My denial came in the form of just pretending my legs weren’t in pain every time I thudded down a step about a foot high or a ledge that was at about a 60 degree incline. After about 2 hours though, the path did flatten out and my legs found their second wind of adrenaline.

Now we just needed to walk the long flat walk to the entrance. It was a nice walk, and any struggle was assuaged by a stupendously long game of categories. We found out that day, that we have quite an extensive knowledge of historical figures and Asian cuisine.


The second bliss…


We had planned to catch the 17:40 bus back to Daejeon but in fact ended up on the 19:13. It would be another 2 hours until I was home, but I felt resolutely pleased with the day’s challenge. We drank our well-earned banana milk on the way back and looked forward to a restful sleep before a day of teaching the next day.


Songnisan is an underrated gem of a national park. We came across a beautiful lake, quaint streams and from the top, a wonderous panoramic view to take your breath away. I fully recommend this to anyone looking for a nice day trip around Daejeon.



Tips: How to get there


To get to Songnisan from Daejeon, there are a number of routes you can take. If you’re near the Daejeon Intercity bus terminal then you can get a bus direct from there. Initially I was a bit confused as to what the difference was between the Express Bus Terminal and the Intercity bus terminal, as google didn’t seem to distinguish between them. The Intercity one is just next to the Express bus terminal (East).

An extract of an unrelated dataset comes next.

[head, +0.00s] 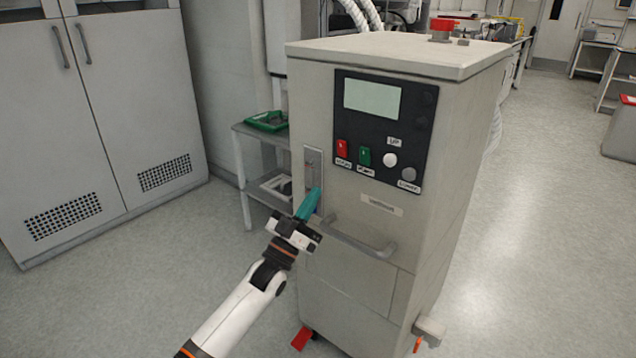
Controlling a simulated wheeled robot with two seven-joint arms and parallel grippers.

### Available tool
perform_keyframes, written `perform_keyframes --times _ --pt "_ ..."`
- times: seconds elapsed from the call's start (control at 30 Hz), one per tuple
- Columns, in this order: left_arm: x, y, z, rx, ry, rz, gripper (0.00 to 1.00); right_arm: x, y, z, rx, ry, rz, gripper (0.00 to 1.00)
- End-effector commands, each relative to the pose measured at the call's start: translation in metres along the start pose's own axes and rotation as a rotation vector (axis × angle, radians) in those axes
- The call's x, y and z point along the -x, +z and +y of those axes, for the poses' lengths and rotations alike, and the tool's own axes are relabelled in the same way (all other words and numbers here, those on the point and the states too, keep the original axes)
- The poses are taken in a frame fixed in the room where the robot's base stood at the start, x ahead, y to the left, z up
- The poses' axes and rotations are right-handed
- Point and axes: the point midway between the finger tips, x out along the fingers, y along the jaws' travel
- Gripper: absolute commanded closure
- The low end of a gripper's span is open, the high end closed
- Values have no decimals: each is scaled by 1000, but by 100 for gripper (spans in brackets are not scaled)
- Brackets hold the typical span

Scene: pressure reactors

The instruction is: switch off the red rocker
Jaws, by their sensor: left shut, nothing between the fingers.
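The red rocker (342,148) is on the black control panel (386,110) on the front of a beige cabinet (450,140). It is the left one of a pair, beside a green rocker (364,156). Its exact tilt is too small to tell. My left gripper (313,194) has teal fingers and is shut and empty. It is below and to the left of the red rocker, apart from it, in front of a recessed plate on the cabinet's left side. My right gripper is not in view.
A handle bar (360,240) sticks out from the cabinet front below the panel. A small side table (250,150) with a green tray stands behind left. A red knob (441,28) is on the cabinet top. Open floor lies left and right.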

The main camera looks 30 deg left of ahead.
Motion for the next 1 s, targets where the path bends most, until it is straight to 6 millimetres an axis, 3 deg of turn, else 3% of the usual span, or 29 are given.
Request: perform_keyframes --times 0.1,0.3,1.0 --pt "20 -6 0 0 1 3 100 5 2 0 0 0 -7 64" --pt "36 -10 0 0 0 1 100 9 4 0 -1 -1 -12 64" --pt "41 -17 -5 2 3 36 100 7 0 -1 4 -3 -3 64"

Naver maps or Kakao maps should give you an accurate leaving times on the day, or just turn up and they leave around every hour. Google maps is pretty useless in Korea. The bus will take about 1 and a half hours.

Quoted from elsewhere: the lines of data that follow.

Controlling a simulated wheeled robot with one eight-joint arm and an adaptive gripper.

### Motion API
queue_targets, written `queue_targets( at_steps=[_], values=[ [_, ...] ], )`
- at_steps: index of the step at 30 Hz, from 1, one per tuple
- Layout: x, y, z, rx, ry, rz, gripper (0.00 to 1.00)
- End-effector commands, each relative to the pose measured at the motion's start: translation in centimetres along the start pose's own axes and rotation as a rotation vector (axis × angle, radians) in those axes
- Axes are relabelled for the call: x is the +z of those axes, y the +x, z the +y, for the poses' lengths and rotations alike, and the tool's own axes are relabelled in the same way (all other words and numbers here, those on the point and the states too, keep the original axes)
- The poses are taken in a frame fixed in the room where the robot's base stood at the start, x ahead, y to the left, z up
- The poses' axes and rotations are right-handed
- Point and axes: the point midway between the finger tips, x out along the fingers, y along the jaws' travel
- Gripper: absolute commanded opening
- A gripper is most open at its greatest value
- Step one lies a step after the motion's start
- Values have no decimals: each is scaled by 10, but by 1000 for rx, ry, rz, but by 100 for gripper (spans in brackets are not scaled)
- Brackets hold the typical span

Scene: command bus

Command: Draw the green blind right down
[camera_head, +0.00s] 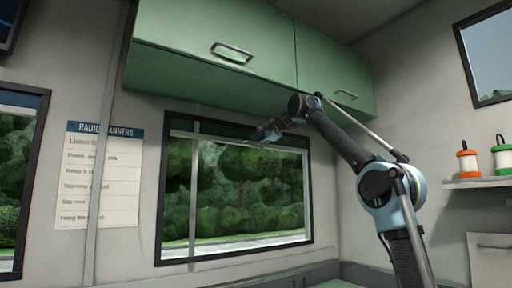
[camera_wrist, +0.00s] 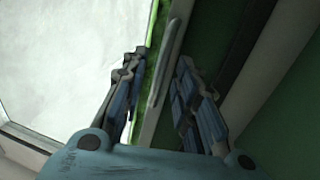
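The green blind (camera_head: 210,127) is a narrow dark green strip rolled up at the top of the middle window, with a pale bar (camera_head: 222,139) along its lower edge. My gripper (camera_head: 255,143) is up at this edge, right of the window's middle. In the wrist view, the two fingers (camera_wrist: 158,88) are apart. The pale bottom bar with a raised grip piece (camera_wrist: 166,65) runs between them, and the green blind cloth (camera_wrist: 210,45) lies to its right. I see gaps beside the grip piece; contact with either finger is not clear.
Green overhead cupboards (camera_head: 215,50) with metal handles hang just above the window and my arm. A paper notice (camera_head: 101,175) is on the wall at left. A shelf (camera_head: 478,183) with orange and green lanterns is at right. The window's lower part is clear.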

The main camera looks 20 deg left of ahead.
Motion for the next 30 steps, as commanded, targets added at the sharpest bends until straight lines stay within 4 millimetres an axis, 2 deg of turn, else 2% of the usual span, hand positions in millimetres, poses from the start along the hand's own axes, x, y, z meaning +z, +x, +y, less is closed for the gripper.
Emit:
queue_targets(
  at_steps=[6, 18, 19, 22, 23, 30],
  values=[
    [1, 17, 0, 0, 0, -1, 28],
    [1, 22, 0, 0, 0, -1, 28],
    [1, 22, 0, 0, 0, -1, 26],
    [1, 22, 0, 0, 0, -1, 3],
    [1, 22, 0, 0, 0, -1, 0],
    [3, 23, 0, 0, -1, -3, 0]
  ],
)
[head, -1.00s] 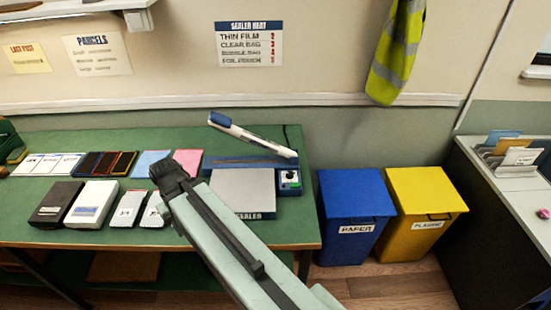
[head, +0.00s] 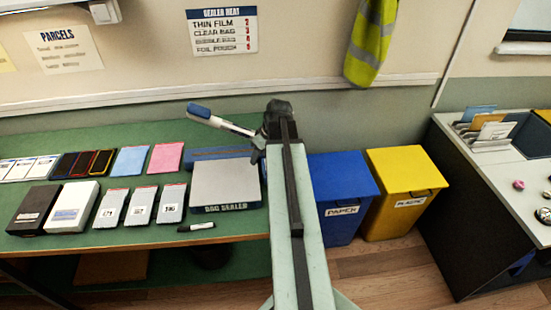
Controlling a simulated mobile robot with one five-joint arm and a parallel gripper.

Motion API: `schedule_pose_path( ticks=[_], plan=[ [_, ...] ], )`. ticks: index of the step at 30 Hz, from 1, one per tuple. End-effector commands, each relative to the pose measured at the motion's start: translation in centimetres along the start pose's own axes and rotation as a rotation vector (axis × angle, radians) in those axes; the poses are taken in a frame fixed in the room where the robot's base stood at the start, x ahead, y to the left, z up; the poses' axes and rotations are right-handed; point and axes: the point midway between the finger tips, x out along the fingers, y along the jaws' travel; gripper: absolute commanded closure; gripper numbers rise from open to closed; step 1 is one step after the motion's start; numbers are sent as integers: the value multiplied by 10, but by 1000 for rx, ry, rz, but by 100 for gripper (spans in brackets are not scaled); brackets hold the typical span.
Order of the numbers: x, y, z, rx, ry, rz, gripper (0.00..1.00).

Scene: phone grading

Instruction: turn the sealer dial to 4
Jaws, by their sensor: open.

Alternatively, as we did, take the subway to Panam (the end of the line), catch the 607 public bus to Okcheon bus terminal and you’ll find a bus that takes you to Songnisan in an hour. This is the quickest option if you’re coming into Daejeon train station by KTX.


Once you get there, just take a right and you’ll be welcomed by a concourse of restaurant upon restaurant and souvenir shop upon souvenir shop. Perfect place for us to stock up on hiking fuel; snacks. One of the great things about Korea is that no matter where you go, all snack emergencies will be provided for with a CU, GS-25 or Seven Eleven. And to be honest, I have a lot of snack emergencies.